Rabbi Hauer’s Erev Yom Tov Message 6/2/23

June 2, 2023

Dear Friends,

I hope this note finds you all well.

Last week, I had the privilege to visit with my mother לאוי”ט in Yerushalayim. In conversation, she encouraged me to read a profile that had appeared in Makor Rishon, an important religious Zionist newspaper, of Rav Gershon Edelstein, the preeminent leader of the Haredi community in Israel and Rosh Hayeshiva of the Ponevezh Yeshiva in Bnei Brak (https://www.makorrishon.co.il/news/616573/). This was days before his passing this week at the age of 100.

My mother was deeply moved by the description of the guidance Rav Gershon gave to parents and educators of young people who were struggling to meet their parents’ and community’s religious and academic expectations.
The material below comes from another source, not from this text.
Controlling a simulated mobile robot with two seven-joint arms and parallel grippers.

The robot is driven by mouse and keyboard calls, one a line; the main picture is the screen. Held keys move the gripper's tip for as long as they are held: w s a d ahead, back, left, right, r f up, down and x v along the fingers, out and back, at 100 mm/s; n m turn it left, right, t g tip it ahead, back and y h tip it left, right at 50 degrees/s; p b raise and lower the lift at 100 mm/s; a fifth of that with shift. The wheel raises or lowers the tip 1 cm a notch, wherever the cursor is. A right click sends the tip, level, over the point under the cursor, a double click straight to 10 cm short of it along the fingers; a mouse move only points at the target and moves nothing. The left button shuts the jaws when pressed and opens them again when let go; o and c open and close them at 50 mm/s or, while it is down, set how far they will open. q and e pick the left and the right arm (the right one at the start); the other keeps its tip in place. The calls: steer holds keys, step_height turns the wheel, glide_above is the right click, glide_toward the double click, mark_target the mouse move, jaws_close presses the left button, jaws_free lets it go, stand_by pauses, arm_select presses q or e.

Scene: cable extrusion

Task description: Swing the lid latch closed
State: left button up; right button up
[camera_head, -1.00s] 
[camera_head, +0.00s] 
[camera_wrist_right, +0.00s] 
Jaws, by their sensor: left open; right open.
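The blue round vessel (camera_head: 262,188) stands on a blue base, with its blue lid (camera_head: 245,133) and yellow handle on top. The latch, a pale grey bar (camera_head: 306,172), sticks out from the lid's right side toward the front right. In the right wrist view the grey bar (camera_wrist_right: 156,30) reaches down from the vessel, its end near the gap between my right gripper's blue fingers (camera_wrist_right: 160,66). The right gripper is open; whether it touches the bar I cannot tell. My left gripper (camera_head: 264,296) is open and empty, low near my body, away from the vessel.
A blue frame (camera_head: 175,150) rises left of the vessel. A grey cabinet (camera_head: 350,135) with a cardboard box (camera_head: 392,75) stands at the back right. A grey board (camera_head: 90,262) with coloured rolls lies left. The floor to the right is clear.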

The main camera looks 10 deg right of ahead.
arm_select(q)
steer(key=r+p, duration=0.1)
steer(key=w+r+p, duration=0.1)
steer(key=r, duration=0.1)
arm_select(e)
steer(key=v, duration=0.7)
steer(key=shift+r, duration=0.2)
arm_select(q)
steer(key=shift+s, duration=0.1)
His core value and focus was to always treat the child b’kavod ub’yedidut, with respect and with closeness, urging parents and educators to respect that the child truly knows what is right and to understand that their difficult behavior is not so much rebellion as an expression of the child’s deep unhappiness.

“When asked during the Corona period how to behave with the children staying at home, he spent several minutes explaining that education is done “only in a pleasant way, without coercion. Do not nag them. The child knows what is good, you just need to encourage them to have the desire to do it… You must not force a child, coercive education brings the opposite result. Educate in friendship, out of love. A child who feels criticized is deeply hurt and ends up rebelling.” In general, the rabbi calls on educators to provide a personal and warm attitude, and to take into account the individual character of each student. When asked which Mussar books should be studied, he simply answers “whatever interests the student”.

This value is reflected in a remarkable comment of the Midrash in our Parsha. As part of the dedication ceremony of the mishkan, each of the tribal leaders offered a bull, a ram, and a sheep. Rashi (Bamidbar 7:21) cites the Midrash associating the bull with Avraham and the meal he offered his angelic guests, the ram with Yitzchak and his replacement at the akeidah, and the sheep with Yaakov and his shepherding for Lavan. This is striking, as we well understand that in the cases of Avraham and Yitzchak the incidents with those animals aptly represented their dominant and defining moments, Avraham’s chessed (generosity) and Yizchak’s gevurah (powerful self-control). But what is it about the sheep that is emblematic of Yaakov? This issue was raised addressed by Rav Meir Tzvi Bergman in his Shaarei Orah, who offers this interpretation:

While Avraham and Yitzchak each had a son who continued the family line and one or more who did not, Yaakov was a father of twelve sons who all remained within the fold. What Yaakov brought to the Jewish people was that powerful ability to keep the family together, to never lose a connection with any child, what our Sages consistently referred to as “mitato sheleimah”. In this, Yaakov exhibited the quality of the shepherd who tends and cares for each and every lamb, as highlighted by the beautiful words of the Rambam in describing the ideal Jewish king (Hilchos Melachim 2:6):

He should be gracious and merciful to the small and the great, involving himself in their good and welfare. He should protect the honor of even the humblest of men. When he speaks to the people as a community, he should speak gently, as it states, “Listen my brothers and my people….” Similarly, it states “If today, you will be a servant to these people….” … He should bear the nation’s difficulties, burdens, complaints, and anger as a nurse carries an infant. The verse (Tehillim 78:71) refers to a king as a shepherd: “to pasture, Jacob, His nation.” The prophets (Yeshayahu 40:11) have described the behavior of a shepherd: “He shall pasture His flock like a shepherd, He shall gather the lambs with His arm and carry them in His bosom.”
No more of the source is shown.